In my last iteration, the compromise is to set as a rule that all commits need to be checked first locally and then make it comfortable to do so by having an easy to use test automation system. Even earlier, in my previous iteration, instead we developed a tool in unity to handle that.

The important thing is that this test is quick, so not to waste time since it’ll quickly add up.
At this stage the following checks are done:

  • missing references in committed assets
  • compile errors in committed code or blueprints
  • fast unit tests in code
    A nice addition would have been:
  • missing files in the commit, namely files in the commit changelist referencing a modified or untracked file on disk

Total, 5-10 seconds at most.
In my last iteration of CICD we ended up using Unreal Engine’s Session Frontend to handle the selection of the tests to be run.

Build and deploy

Of course a CICD pipeline needs a “Deploy” part. That will change a lot depending on the tech stack used, in my last implementation we had engine code accessible but out of our project depot, we also handled precompiled binaries instead so that artists woulnd’t need to compile code locally. For reference see the first paragraphs in https://udn.unrealengine.com/s/article/UGS-Precompiled-Binaries-Guide

Server checks

Depending on the tech stack a pre-commit check might be impossible and it could be needed a workaround to have an equivalent result with post-commit hooks. Although it’s not ideal, using post-commit checks and rushing to fix the issue is a livable workflow.

In Teamcity it’s possible to execute the tests as a post-commit reaction.
Here the test is as comprehensive as possible, but from a maintenance standpoint it’s not necessary having 100% all-edge-cases test coverage, as it would be extremely time consuming to build and maintain. Rather than that, a “done” feature has a “happy path” integration test that will inform the team when the feature has been broken.
At this stage there are checks for:

  • gameplay features happy paths
  • performance budget constraints
  • level playability
  • slow unit tests in code
    In my last iteration I’ve implemented the tests in this stage using Gauntlet, Unreal engine’s test automation framework, with the help of Daedalic Test Automation Plugin, which required relatively little work to be production ready.

The test automation system

Gauntlet can launch tests implemented in unreal engine with a command line command, Daedalic plugin allows for blueprint test maps to be used very comfortably both in this manner and manually.
A second plugin needs to be implemented to also get code tests to be run in the same fashion.

The result is a robust battery of test tools that can be used with as little overhead as possible by both coders and designers to create automated tests for their respective implemented features.
It’s also possible to get customized error reports that will allow for rapid debugging once that an issue is detected.

Code tests

Unreal offers a vast arrary of code test options, what I chose in my last iteration was to use Automation Spec (docs here https://docs.unrealengine.com/4.27/en-US/TestingAndOptimization/Automation/AutomationSpec/ ) because it minimized the overhead, with some extra macros to handle world, gameobject and component creation in the test in a concise and error safe manner.
I recommend this approach also for Test Driven Development.

Blueprint tests

Integrating Daedalic Test Automation Plugin comes at a bit of a cost, it will require some fixes and tweaking to be adapted to your preferred workflow, but it comes with gauntlet compatibility.

One of the most important tweaks will be to filter the tests needed for CICD, in my last iteration I did so based on a CICD folder being present in the path of the test.

There’s little difference in blueprints when making tests with vanilla Unreal Engine and using Daedalic plugin.

Performance tests

There’s also ample ways to capture performance with a test, one that I followed in my last CICD implementation has been to have a camera do a flythrough of the levels, triggering everything that the player can trigger, while recording everything with a stat Startfile/stat Stopfile command.
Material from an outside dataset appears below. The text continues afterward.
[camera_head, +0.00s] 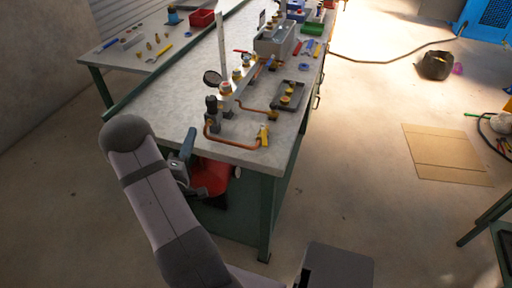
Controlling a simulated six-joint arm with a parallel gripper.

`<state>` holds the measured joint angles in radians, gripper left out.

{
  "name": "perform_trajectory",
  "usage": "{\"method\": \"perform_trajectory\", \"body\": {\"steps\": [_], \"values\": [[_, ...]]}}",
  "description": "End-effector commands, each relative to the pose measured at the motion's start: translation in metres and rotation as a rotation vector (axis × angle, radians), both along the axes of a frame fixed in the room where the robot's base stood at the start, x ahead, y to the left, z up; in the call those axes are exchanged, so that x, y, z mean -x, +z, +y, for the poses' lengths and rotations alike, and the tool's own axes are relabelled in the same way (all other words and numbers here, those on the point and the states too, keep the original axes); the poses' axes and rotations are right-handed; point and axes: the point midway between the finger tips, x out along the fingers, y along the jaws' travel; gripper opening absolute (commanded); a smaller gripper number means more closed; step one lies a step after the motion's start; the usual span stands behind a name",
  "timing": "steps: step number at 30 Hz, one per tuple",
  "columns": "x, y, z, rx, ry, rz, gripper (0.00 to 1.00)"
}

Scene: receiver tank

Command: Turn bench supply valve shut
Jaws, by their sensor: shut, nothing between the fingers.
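A small valve with a yellow handle (263,134) sits at the front of the workbench, at the end of a bent copper pipe (214,143). Its handle stands roughly upright in the picture; I cannot tell whether it is open or shut. No label shows, so I cannot tell if it is the bench supply valve. A manifold (230,97) with brass fittings and a dark round gauge (212,78) stands behind it.
The workbench top (180,105) has clear room left of the manifold. A dark tray (288,95) with brass parts lies right of it. A red object (210,179) is below the bench edge near my wrist. A cardboard sheet (445,152) lies on the floor.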

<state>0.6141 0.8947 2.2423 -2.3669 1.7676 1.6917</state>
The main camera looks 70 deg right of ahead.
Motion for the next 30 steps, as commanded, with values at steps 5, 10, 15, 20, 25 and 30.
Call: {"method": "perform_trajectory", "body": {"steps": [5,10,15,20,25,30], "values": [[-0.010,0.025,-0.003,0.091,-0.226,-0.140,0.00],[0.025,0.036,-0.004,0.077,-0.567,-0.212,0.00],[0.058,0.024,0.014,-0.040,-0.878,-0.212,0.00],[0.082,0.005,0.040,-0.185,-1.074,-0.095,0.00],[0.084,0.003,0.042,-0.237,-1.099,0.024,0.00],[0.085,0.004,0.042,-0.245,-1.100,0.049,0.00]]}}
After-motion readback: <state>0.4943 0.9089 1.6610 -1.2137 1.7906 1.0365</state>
The result files are then converted to html files.
Additionally when a performance bugdet limit is crossed an error is logged and added to the report complete with a screenshot.
This being run in engine means that the report isn’t 100% accurate, for example there will be the ticking UI from the editor included and your target platform can have different rendering performances compared to unreal on a pc, but it can be used as a benchmark to spot anomalies and trigger an investigation.

References:

Here is a list of useful references to implement such a pipeline
https://www.emidee.net/ue4/2018/11/13/UE4-Unit-Tests-in-Jenkins.html
https://unrealcommunity.wiki/jenkins-ci-amp-test-driven-development-6912tx0c
https://qiita.com/donbutsu17/items/cd17d500a9fed143e061
https://horugame.com/gauntlet-automated-testing-and-performance-metrics-in-ue4/
https://github.com/DaedalicEntertainment/ue4-test-automation#gauntlet

Build management

The last step after all tests have been passed is to package the build for the use of the team and QA.
In a sense this is also a test: the packaging process, the delivery to target platform and the matching between in-editor and on-target device are proven every time the build is ready and deployed.
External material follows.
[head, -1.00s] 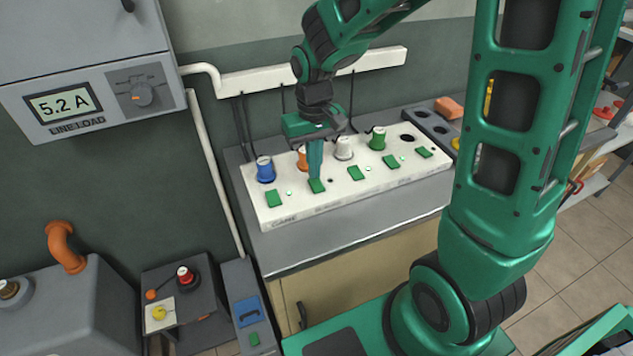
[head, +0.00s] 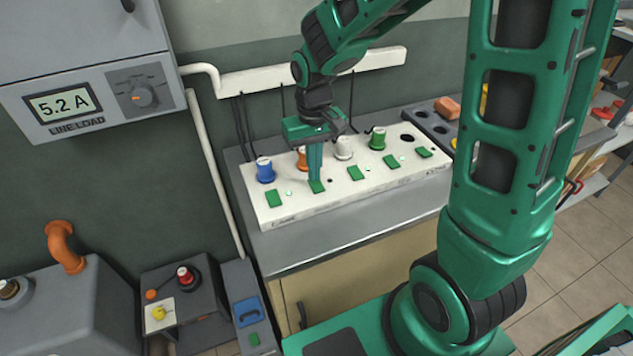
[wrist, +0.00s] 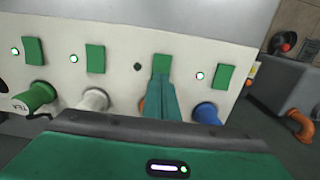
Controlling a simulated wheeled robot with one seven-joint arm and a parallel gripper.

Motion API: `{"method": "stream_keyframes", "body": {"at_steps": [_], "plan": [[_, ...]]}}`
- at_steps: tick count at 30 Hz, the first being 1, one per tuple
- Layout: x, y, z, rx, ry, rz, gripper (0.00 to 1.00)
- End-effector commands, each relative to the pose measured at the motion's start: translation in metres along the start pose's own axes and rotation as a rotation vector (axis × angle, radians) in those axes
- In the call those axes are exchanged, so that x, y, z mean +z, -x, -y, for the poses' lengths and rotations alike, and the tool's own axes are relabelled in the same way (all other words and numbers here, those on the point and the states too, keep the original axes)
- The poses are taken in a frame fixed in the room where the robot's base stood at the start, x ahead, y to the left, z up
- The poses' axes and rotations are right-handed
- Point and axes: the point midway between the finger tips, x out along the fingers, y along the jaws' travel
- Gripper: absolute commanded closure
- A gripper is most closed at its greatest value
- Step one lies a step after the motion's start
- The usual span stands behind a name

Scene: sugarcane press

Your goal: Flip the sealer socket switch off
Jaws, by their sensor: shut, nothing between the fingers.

I used TeamCity to handle this aspect in my last iteration of CICD, with a mix of command line commands, python scripts and use of teamcity’s own settings. TeamCity can also be used to handle light bakes, as a bouns.

Retrospect

Implementing the whole pipeline in different environments and with different tech stacks has consolidated in me the idea that this work is best done as soon as possible. There’s no stage of the development where making and maintaining the tests isn’t worth the security that they give back.

Performance checks can be perhaps delayed in implementation to a Vertical Slice stage, but they will need to be already in place by the time Alpha work starts.

It’s important to get buy in from the team to introduce this kind of system, it will work wonders when most people contribute to implementing tests most of the time and be of little utility when the ‘Janitor’ syndrome develops: a situation where only a few select individuals care to implement and maintain tests, both for themselves and for others.